• [Task to carry out] Write out every entry exactly as given, but omit the pictures.

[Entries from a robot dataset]
----------------

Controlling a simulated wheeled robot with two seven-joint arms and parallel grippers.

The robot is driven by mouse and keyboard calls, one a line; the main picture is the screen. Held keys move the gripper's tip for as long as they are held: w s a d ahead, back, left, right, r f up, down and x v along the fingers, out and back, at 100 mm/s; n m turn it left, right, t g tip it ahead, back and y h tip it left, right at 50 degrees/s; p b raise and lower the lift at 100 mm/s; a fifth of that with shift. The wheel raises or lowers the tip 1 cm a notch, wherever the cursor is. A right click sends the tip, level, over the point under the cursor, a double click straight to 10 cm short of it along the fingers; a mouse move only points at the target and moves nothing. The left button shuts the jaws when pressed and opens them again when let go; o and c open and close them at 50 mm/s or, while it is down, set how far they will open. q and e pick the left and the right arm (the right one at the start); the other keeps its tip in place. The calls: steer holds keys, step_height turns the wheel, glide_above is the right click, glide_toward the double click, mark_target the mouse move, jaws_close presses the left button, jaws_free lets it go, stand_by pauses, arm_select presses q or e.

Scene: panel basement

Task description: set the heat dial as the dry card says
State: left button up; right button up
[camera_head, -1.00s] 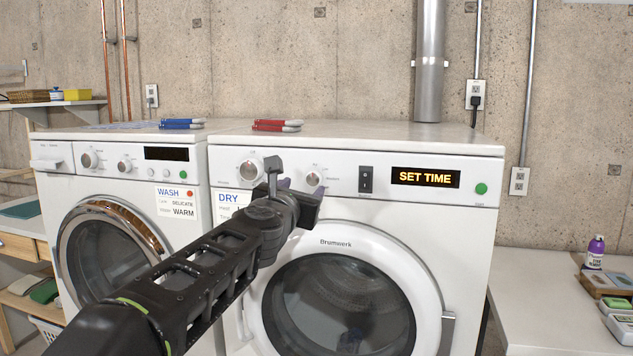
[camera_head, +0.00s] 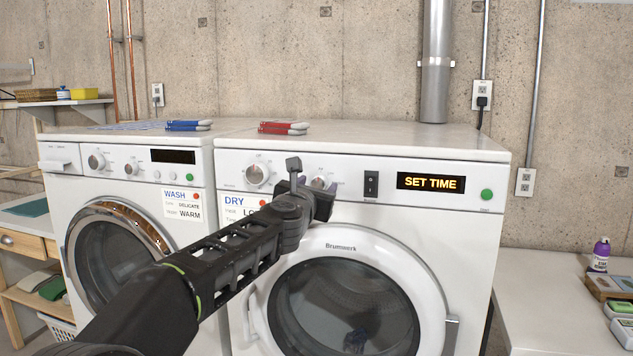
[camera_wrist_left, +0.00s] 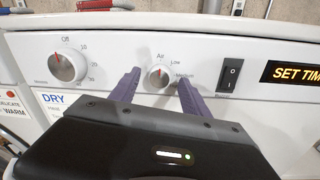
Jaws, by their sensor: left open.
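The dryer (camera_head: 232,270) has a white front panel with two dials. The heat dial (camera_wrist_left: 158,77) is the right one, labelled Air, Low and Medium, with a fourth label hidden; its red mark points up at about Air. In the head view the heat dial (camera_head: 318,182) is partly behind my gripper. The dry card (camera_head: 243,206) is on the dryer's left; its heat line starts with "LO", the rest covered by my arm. My left gripper (camera_wrist_left: 158,80) is open, with one purple finger on each side of the heat dial; I cannot tell whether they touch it. My right gripper is out of view.
The time dial (camera_head: 256,173) is left of the heat dial, and a rocker switch (camera_head: 371,184) is to the right. The display (camera_head: 431,182) reads SET TIME, beside a green button (camera_head: 487,194). The washer (camera_head: 60,178) with its own card stands left.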

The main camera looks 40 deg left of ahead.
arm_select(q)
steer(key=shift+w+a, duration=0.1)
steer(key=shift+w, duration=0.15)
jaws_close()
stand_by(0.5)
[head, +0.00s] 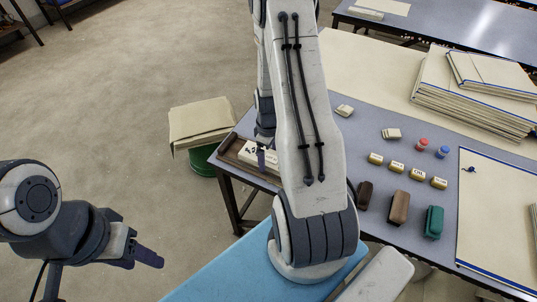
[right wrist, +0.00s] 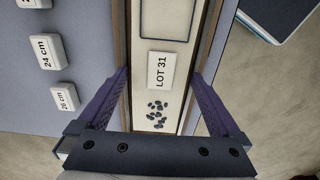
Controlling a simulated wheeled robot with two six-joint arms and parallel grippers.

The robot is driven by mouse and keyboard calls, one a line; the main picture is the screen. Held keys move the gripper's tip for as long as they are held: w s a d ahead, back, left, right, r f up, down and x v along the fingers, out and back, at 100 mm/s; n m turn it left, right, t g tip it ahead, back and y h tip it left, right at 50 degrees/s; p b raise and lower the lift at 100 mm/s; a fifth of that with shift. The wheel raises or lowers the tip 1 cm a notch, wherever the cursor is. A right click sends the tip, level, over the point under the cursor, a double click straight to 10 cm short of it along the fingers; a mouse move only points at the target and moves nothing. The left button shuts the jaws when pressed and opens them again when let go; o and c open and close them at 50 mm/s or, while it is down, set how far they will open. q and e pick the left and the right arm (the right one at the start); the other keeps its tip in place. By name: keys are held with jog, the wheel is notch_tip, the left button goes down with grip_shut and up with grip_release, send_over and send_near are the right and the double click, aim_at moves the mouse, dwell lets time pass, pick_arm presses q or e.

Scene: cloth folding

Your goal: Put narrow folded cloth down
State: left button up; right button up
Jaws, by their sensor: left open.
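A narrow pale folded cloth (right wrist: 148,101) with a "LOT 31" label and dark specks lies in a narrow wooden-sided tray (head: 232,147). In the head view the cloth shows as a small white piece (head: 250,154), partly hidden by my right arm. My right gripper (right wrist: 160,74) is over the tray, its purple fingers apart on either side of the cloth; whether they touch anything is unclear. In the head view it is mostly hidden behind my arm. My left gripper (head: 146,258) is away from the table at the lower left, open and empty.
Pale cloth (head: 200,120) lies over a green bin (head: 202,160) left of the table. The table (head: 375,108) holds small labelled blocks (head: 397,167), brown and green blocks (head: 434,221), a stack of pale folded cloths (head: 465,100) and a blue-edged sheet (head: 500,215).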

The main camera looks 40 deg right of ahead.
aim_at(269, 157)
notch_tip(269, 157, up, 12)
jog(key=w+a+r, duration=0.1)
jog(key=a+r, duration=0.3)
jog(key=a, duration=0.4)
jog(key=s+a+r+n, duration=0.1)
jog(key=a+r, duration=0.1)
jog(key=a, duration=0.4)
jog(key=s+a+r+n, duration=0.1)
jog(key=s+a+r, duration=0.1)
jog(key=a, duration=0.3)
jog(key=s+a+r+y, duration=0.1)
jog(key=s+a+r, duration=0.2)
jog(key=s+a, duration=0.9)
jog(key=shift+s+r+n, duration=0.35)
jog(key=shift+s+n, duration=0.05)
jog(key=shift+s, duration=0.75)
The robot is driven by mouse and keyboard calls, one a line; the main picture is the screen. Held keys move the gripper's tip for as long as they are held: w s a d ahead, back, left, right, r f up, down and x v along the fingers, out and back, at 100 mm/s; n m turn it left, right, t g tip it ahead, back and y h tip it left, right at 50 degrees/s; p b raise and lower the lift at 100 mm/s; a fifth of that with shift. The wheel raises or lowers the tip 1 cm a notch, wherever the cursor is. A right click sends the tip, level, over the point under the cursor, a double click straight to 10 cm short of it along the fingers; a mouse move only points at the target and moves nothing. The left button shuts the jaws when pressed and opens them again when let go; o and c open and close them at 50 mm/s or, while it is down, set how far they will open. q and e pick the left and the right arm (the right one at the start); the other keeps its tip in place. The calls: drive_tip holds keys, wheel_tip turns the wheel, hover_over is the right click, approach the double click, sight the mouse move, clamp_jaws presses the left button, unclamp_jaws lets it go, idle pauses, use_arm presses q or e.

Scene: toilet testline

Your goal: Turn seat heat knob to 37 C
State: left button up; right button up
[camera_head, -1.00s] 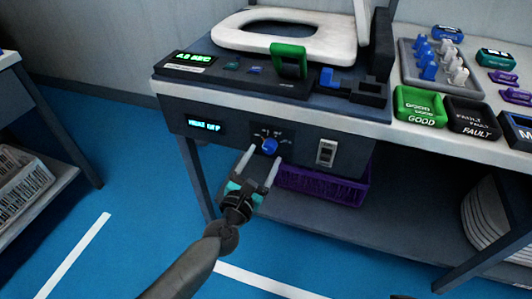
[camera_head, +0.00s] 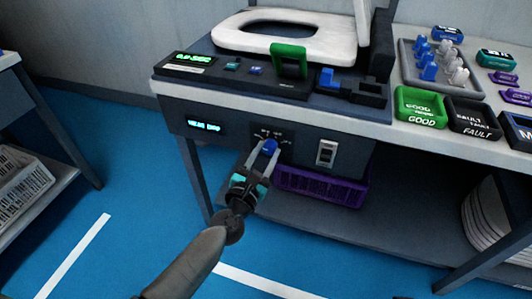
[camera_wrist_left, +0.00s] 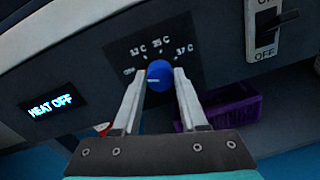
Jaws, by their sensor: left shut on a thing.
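The blue seat heat knob (camera_head: 269,147) sits on the dark front panel below the bench top. In the left wrist view the knob (camera_wrist_left: 159,75) has a pale pointer line aimed left, toward the off mark, with 32 C, 35 C and 37 C marks arcing to the right. My left gripper (camera_head: 262,158) has a finger on each side of the knob and is shut on it; the fingers also show in the wrist view (camera_wrist_left: 157,88). The small display (camera_wrist_left: 50,105) reads HEAT OFF. My right gripper is not in view.
A rocker switch (camera_head: 326,153) with ON and OFF labels is right of the knob. A purple crate (camera_head: 322,187) stands below the panel.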

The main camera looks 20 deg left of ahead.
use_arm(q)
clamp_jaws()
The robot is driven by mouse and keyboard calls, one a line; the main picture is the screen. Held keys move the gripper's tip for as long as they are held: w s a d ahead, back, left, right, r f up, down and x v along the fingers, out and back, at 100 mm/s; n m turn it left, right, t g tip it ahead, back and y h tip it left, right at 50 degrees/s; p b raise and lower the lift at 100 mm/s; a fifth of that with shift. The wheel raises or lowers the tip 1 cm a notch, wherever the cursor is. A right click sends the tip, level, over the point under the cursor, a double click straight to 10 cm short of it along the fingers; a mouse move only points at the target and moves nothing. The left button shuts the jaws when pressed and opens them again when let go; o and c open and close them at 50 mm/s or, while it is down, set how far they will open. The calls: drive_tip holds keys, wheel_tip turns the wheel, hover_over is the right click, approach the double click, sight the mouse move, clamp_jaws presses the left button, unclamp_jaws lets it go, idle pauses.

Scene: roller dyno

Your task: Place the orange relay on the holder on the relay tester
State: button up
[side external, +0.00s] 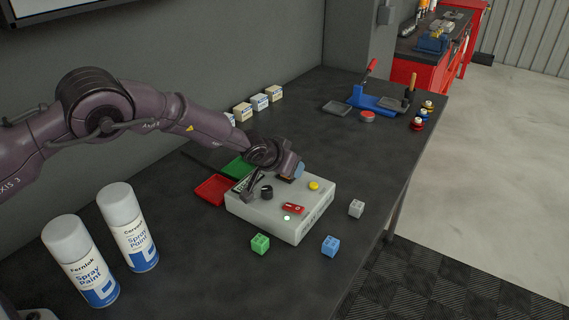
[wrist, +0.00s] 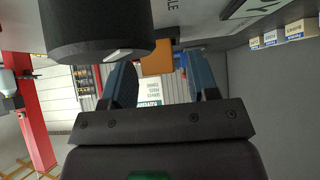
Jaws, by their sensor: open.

----------------

• [Answer to this task]
Controlling a simulated wheeled robot with two seven-joint arms and parallel grippers.

The robot is driven by mouse and keyboard calls, one a line; the main picture is the screen. Held keys move the gripper's tip for as long as they are held: w s a d ahead, back, left, right, r f up, down and x v along the fingers, out and back, at 100 mm/s; n m turn it left, right, t g tip it ahead, back and y h tip it left, right at 50 degrees/s; p b raise and lower the lift at 100 mm/s; a fifth of that with shift. The wheel raises or lowers the tip 1 cm a notch, wherever the cursor is. A right click sends the tip, level, over the point under the cursor, a double click straight to 10 cm short of it along the fingers; a mouse move only points at the target and moves nothing. The left button shuts the jaws when pressed and opens them again when let go; o and c open and close them at 50 mm/s or, while it is down, set how far they will open. q and e pick the left and the right arm (the right one at the start); the other keeps its tip in place. The calls: steer holds keys, step_height turns the wheel, glide_above is the right click, glide_toward the double click, mark_target the mouse move, jaws_close presses the left button, jaws_free lets it go, stand_by pauses, arm_select presses q or e.

Scene: panel basement

Task description: set the heat dial as the dry card says
State: left button up; right button up
[camera_head, -1.00s] 
[camera_head, +0.00s] 
[camera_wrist_left, +0.00s] 
Jaws, by their sensor: left open.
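The dryer (camera_head: 232,270) has a white front panel with two dials. The heat dial (camera_wrist_left: 158,77) is the right one, labelled Air, Low and Medium, with a fourth label hidden; its red mark points up at about Air. In the head view the heat dial (camera_head: 318,182) is partly behind my gripper. The dry card (camera_head: 243,206) is on the dryer's left; its heat line starts with "LO", the rest covered by my arm. My left gripper (camera_wrist_left: 158,80) is open, with one purple finger on each side of the heat dial; I cannot tell whether they touch it. My right gripper is out of view.
The time dial (camera_head: 256,173) is left of the heat dial, and a rocker switch (camera_head: 371,184) is to the right. The display (camera_head: 431,182) reads SET TIME, beside a green button (camera_head: 487,194). The washer (camera_head: 60,178) with its own card stands left.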

The main camera looks 40 deg left of ahead.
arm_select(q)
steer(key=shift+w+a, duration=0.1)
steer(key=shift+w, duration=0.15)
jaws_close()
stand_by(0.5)
[head, +0.00s] 
[right wrist, +0.00s] 
Controlling a simulated wheeled robot with two six-joint arms and parallel grippers.

The robot is driven by mouse and keyboard calls, one a line; the main picture is the screen. Held keys move the gripper's tip for as long as they are held: w s a d ahead, back, left, right, r f up, down and x v along the fingers, out and back, at 100 mm/s; n m turn it left, right, t g tip it ahead, back and y h tip it left, right at 50 degrees/s; p b raise and lower the lift at 100 mm/s; a fifth of that with shift. The wheel raises or lowers the tip 1 cm a notch, wherever the cursor is. A right click sends the tip, level, over the point under the cursor, a double click straight to 10 cm short of it along the fingers; a mouse move only points at the target and moves nothing. The left button shuts the jaws when pressed and opens them again when let go; o and c open and close them at 50 mm/s or, while it is down, set how far they will open. q and e pick the left and the right arm (the right one at the start); the other keeps its tip in place. By name: keys are held with jog, the wheel is notch_tip, the left button goes down with grip_shut and up with grip_release, send_over and send_near are the right and the double click, aim_at moves the mouse, dwell lets time pass, pick_arm presses q or e.

Scene: cloth folding

Your goal: Put narrow folded cloth down
State: left button up; right button up
Jaws, by their sensor: left open.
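A narrow pale folded cloth (right wrist: 148,101) with a "LOT 31" label and dark specks lies in a narrow wooden-sided tray (head: 232,147). In the head view the cloth shows as a small white piece (head: 250,154), partly hidden by my right arm. My right gripper (right wrist: 160,74) is over the tray, its purple fingers apart on either side of the cloth; whether they touch anything is unclear. In the head view it is mostly hidden behind my arm. My left gripper (head: 146,258) is away from the table at the lower left, open and empty.
Pale cloth (head: 200,120) lies over a green bin (head: 202,160) left of the table. The table (head: 375,108) holds small labelled blocks (head: 397,167), brown and green blocks (head: 434,221), a stack of pale folded cloths (head: 465,100) and a blue-edged sheet (head: 500,215).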

The main camera looks 40 deg right of ahead.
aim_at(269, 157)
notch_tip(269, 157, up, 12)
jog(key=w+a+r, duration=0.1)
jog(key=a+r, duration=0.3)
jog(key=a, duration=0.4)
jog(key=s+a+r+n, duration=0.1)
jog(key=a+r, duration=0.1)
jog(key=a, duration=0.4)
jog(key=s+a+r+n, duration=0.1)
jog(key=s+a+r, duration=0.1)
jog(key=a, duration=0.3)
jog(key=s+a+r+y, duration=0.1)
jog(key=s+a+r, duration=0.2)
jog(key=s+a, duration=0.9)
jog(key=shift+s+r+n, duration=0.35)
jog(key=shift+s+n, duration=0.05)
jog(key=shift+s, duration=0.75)
The robot is driven by mouse and keyboard calls, one a line; the main picture is the screen. Held keys move the gripper's tip for as long as they are held: w s a d ahead, back, left, right, r f up, down and x v along the fingers, out and back, at 100 mm/s; n m turn it left, right, t g tip it ahead, back and y h tip it left, right at 50 degrees/s; p b raise and lower the lift at 100 mm/s; a fifth of that with shift. The wheel raises or lowers the tip 1 cm a notch, wherever the cursor is. A right click sends the tip, level, over the point under the cursor, a double click straight to 10 cm short of it along the fingers; a mouse move only points at the target and moves nothing. The left button shuts the jaws when pressed and opens them again when let go; o and c open and close them at 50 mm/s or, while it is down, set how far they will open. q and e pick the left and the right arm (the right one at the start); the other keeps its tip in place. The calls: drive_tip holds keys, wheel_tip turns the wheel, hover_over is the right click, approach the double click, sight the mouse move, clamp_jaws presses the left button, unclamp_jaws lets it go, idle pauses, use_arm presses q or e.

Scene: toilet testline

Your goal: Turn seat heat knob to 37 C
State: left button up; right button up
[camera_head, -1.00s] 
[camera_head, +0.00s] 
[camera_wrist_left, +0.00s] 
Jaws, by their sensor: left shut on a thing.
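The blue seat heat knob (camera_head: 269,147) sits on the dark front panel below the bench top. In the left wrist view the knob (camera_wrist_left: 159,75) has a pale pointer line aimed left, toward the off mark, with 32 C, 35 C and 37 C marks arcing to the right. My left gripper (camera_head: 262,158) has a finger on each side of the knob and is shut on it; the fingers also show in the wrist view (camera_wrist_left: 157,88). The small display (camera_wrist_left: 50,105) reads HEAT OFF. My right gripper is not in view.
A rocker switch (camera_head: 326,153) with ON and OFF labels is right of the knob. A purple crate (camera_head: 322,187) stands below the panel.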

The main camera looks 20 deg left of ahead.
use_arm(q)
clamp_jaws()
The robot is driven by mouse and keyboard calls, one a line; the main picture is the screen. Held keys move the gripper's tip for as long as they are held: w s a d ahead, back, left, right, r f up, down and x v along the fingers, out and back, at 100 mm/s; n m turn it left, right, t g tip it ahead, back and y h tip it left, right at 50 degrees/s; p b raise and lower the lift at 100 mm/s; a fifth of that with shift. The wheel raises or lowers the tip 1 cm a notch, wherever the cursor is. A right click sends the tip, level, over the point under the cursor, a double click straight to 10 cm short of it along the fingers; a mouse move only points at the target and moves nothing. The left button shuts the jaws when pressed and opens them again when let go; o and c open and close them at 50 mm/s or, while it is down, set how far they will open. The calls: drive_tip holds keys, wheel_tip turns the wheel, hover_over is the right click, approach the double click, sight the mouse move, clamp_jaws presses the left button, unclamp_jaws lets it go, idle pauses.

Scene: roller dyno

Your task: Place the orange relay on the holder on the relay tester
State: button up
[side external, +0.00s] 
[wrist, +0.00s] 
Jaws, by their sensor: open.

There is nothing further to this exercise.